On Wed, May 08, 2024 at 07:01:08AM -0700, Jacob Champion wrote:
> On Tue, May 7, 2024 at 10:31 PM Michael Paquier <michael(at)paquier(dot)xyz> wrote:
>> But looking closer, I can see that in the JSON_INVALID_TOKEN case,
>> when !tok_done, we set token_terminator to point to the end of the
>> token, and that would include an incomplete byte sequence like in your
>> case. :/
>
> Ah, I see what you're saying. Yeah, that approach would need some more
> invasive changes.

My first feeling was actually to do that, and report the location in
the input string where we are seeing issues. All code paths playing
with token_terminator would need to track that.

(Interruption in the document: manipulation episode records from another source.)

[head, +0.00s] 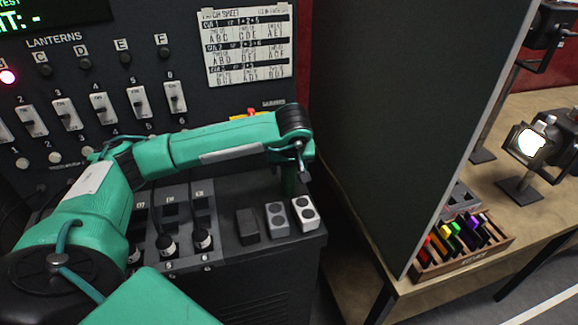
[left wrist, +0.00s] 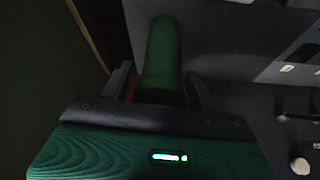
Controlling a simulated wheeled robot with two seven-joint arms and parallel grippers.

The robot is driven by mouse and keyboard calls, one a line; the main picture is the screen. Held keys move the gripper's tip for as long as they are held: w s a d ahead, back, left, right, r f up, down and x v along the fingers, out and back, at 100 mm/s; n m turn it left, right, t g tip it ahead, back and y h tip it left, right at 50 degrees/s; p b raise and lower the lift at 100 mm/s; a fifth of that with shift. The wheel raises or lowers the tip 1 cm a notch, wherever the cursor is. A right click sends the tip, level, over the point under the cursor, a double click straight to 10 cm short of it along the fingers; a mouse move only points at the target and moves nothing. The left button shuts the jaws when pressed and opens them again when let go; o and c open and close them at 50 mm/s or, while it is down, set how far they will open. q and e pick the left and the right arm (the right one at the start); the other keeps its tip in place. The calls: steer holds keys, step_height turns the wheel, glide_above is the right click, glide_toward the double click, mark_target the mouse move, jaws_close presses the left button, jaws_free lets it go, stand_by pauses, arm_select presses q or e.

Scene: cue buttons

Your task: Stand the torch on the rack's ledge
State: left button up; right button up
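The torch is a dark green cylinder (left wrist: 162,55) in the left wrist view, pointing away from the hand. My left gripper (left wrist: 161,72) has a dark finger close on each side of it and looks shut on it. In the head view my left arm reaches right across the rack (head: 190,70), and a dark green upright piece (head: 289,180) shows below the wrist, above the back right of the ledge (head: 240,190). My arm hides the fingers there. Whether the torch's lower end touches the ledge cannot be told. My right gripper is not in view.
Black (head: 248,226), grey (head: 277,219) and white (head: 305,213) button blocks sit on the ledge's front right. Plugs (head: 166,245) stand left of them. A tall dark partition (head: 400,120) rises to the right. Beyond it a table holds a wooden tray (head: 455,262) and a lit lamp (head: 530,145).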

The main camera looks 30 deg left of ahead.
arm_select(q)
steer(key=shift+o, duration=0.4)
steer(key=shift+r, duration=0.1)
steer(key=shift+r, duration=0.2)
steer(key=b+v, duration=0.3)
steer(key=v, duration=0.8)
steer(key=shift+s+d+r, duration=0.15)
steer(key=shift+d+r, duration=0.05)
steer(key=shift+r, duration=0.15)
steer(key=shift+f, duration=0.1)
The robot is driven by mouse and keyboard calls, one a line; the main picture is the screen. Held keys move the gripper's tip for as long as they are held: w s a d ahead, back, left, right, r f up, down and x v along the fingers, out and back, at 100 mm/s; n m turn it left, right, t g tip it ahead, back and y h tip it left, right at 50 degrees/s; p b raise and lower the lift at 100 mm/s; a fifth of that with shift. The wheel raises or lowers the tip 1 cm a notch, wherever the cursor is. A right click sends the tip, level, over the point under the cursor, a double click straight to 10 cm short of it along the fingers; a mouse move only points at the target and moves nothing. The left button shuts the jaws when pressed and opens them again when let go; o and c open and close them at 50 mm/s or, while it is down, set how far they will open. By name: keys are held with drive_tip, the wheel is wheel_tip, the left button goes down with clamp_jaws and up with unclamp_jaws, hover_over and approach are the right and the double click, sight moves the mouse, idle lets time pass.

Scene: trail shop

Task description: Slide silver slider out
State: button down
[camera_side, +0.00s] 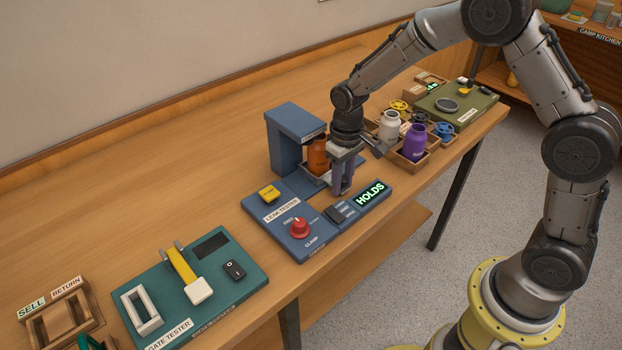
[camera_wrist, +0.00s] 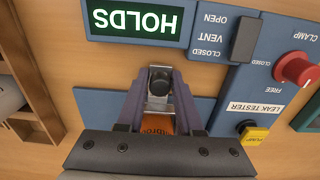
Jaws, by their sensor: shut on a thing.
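The silver slider (camera_wrist: 158,103) shows in the wrist view as a metal strip with a dark round knob at its end, between my fingers. My gripper (camera_wrist: 160,75) is shut on it, one purple-grey finger on each side. In the side view my gripper (camera_side: 343,190) points down at the front of the blue leak tester (camera_side: 272,222), and its fingers hide the slider there. An orange bottle (camera_side: 317,152) stands inside the leak tester's blue frame, behind my gripper. Only a bit of the bottle (camera_wrist: 157,124) shows in the wrist view.
The lit display (camera_side: 370,193) reads HOLDS. A red clamp knob (camera_side: 299,228), a yellow pump button (camera_side: 268,193) and a dark vent switch (camera_side: 335,214) are on the panel. Wooden trays with a purple bottle (camera_side: 414,142) and a white bottle (camera_side: 389,127) stand close on the right.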

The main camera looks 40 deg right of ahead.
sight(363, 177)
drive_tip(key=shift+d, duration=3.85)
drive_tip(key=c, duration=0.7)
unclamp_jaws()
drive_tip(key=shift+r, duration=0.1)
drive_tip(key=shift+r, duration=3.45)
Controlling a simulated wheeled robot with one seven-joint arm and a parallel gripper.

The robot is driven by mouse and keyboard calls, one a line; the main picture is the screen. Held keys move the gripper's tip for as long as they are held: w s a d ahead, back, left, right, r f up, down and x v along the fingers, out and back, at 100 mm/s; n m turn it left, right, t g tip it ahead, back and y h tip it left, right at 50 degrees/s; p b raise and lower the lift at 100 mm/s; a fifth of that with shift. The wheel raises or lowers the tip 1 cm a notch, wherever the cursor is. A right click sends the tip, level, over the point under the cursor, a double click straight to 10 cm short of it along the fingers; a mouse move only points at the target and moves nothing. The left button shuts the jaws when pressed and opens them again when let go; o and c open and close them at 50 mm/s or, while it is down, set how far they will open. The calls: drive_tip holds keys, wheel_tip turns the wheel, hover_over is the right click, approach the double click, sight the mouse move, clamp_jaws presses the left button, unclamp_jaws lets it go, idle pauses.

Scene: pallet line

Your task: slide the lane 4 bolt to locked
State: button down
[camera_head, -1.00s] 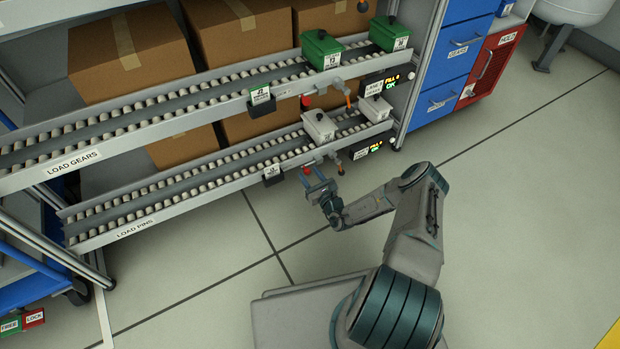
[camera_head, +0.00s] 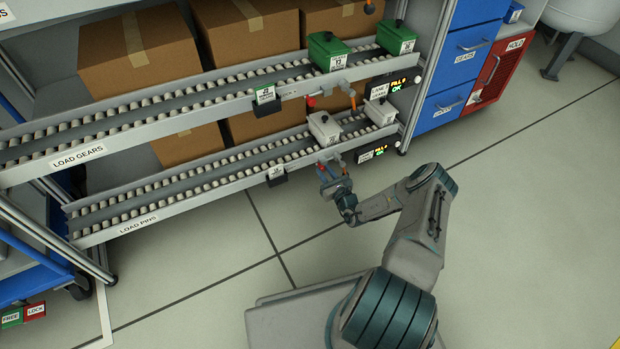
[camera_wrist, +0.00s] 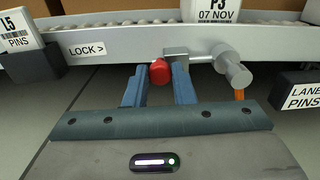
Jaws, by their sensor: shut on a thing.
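The bolt on the lower pins lane has a round red knob (camera_wrist: 160,71) and a grey metal block and rod (camera_wrist: 228,65) on the rail. A white "LOCK >" label (camera_wrist: 87,48), its arrow pointing right, is left of the knob. My gripper (camera_wrist: 159,76) is shut on the knob, one blue finger on each side. In the head view my gripper (camera_head: 329,174) is at the front of the lower lane (camera_head: 180,203), near its right end. An orange piece (camera_wrist: 239,94) hangs below the rod's right side. The lane number is not readable.
A pale carrier (camera_head: 323,128) stands on the lower lane above my gripper. The upper lane (camera_head: 150,126) runs above with green carriers (camera_head: 328,50). Floor in front is clear.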

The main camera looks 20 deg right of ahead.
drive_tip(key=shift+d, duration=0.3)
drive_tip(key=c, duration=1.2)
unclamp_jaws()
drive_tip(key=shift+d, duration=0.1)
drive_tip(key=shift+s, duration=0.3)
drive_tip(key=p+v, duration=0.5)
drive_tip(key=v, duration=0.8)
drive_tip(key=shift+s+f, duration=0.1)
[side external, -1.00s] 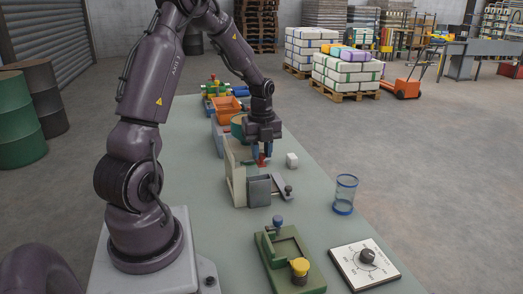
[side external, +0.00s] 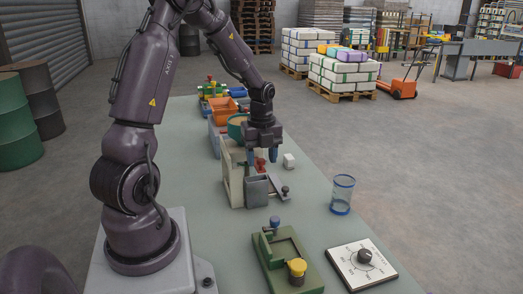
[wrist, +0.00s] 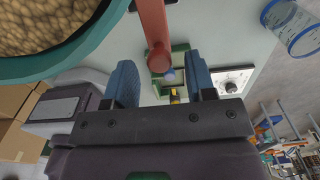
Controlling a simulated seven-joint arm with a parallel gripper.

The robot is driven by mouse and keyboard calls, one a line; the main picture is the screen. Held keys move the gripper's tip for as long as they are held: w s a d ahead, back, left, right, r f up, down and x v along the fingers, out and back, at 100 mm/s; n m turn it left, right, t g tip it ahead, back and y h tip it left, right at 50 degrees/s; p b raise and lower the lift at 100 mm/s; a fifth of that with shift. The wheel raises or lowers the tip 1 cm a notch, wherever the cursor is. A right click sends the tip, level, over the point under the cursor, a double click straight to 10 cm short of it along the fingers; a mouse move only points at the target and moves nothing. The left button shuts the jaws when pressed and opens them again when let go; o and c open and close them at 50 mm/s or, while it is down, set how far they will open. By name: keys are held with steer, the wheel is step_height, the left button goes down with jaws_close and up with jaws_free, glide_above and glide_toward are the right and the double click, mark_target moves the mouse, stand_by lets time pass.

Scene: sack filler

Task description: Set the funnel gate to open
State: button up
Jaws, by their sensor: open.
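The funnel (wrist: 45,70) shows in the wrist view as a teal rim around tan grain-like material at upper left. In the side view it (side external: 236,128) stands behind the cream frame. A red lever (wrist: 153,30) reaches down from the top of the wrist view, its rounded end just beyond and between my fingertips. In the side view the red lever (side external: 260,165) is partly hidden below my gripper (side external: 262,157). My gripper (wrist: 162,80) is open, blue fingers spread, holding nothing. I cannot tell whether the gate itself is open.
A grey box (side external: 257,190) with a small arm stands in front of the frame. A white cube (side external: 289,160), a clear blue-rimmed cup (side external: 342,195), a green fixture (side external: 285,260) and a dial plate (side external: 362,263) are on the table. Orange bins (side external: 222,110) stand behind. The table's right side is mostly clear.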

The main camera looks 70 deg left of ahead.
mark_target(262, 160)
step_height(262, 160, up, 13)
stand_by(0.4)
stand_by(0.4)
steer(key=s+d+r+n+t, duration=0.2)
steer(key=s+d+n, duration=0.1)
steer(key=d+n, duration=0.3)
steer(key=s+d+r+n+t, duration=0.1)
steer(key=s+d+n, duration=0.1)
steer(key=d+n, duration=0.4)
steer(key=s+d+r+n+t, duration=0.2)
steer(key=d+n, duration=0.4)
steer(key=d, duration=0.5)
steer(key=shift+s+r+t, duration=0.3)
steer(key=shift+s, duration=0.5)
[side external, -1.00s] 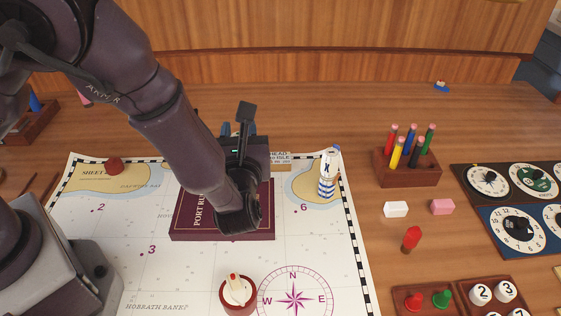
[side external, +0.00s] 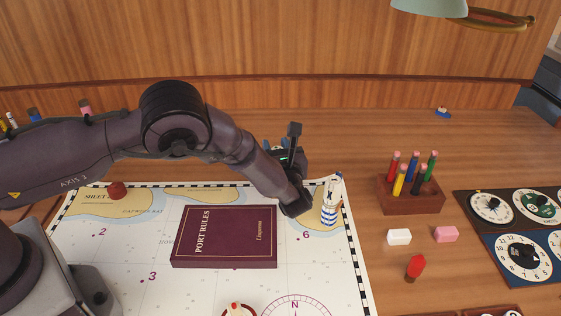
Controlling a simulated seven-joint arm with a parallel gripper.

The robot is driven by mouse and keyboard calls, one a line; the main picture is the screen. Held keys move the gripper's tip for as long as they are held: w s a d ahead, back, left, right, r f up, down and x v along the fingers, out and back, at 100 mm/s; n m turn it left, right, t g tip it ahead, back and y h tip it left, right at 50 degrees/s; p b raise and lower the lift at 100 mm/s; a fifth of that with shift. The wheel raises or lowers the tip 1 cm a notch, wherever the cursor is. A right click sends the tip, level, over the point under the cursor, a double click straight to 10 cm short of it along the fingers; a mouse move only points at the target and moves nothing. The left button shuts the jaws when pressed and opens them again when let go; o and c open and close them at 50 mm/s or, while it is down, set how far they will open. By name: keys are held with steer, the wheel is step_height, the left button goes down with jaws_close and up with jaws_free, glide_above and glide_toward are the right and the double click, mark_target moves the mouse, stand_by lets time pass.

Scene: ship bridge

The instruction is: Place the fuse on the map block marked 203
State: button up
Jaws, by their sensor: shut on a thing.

> Agreed. Fortunately (or unfortunately?) I think the JSON
> client-encoding work is now a prerequisite for OAuth in libpq, so
> hopefully some improvements can fall out of that work too.

I'm afraid so. I don't quite see how this would be OK to tweak on
stable branches, but all areas that could report error states with
partial byte sequence contents would benefit from such a change.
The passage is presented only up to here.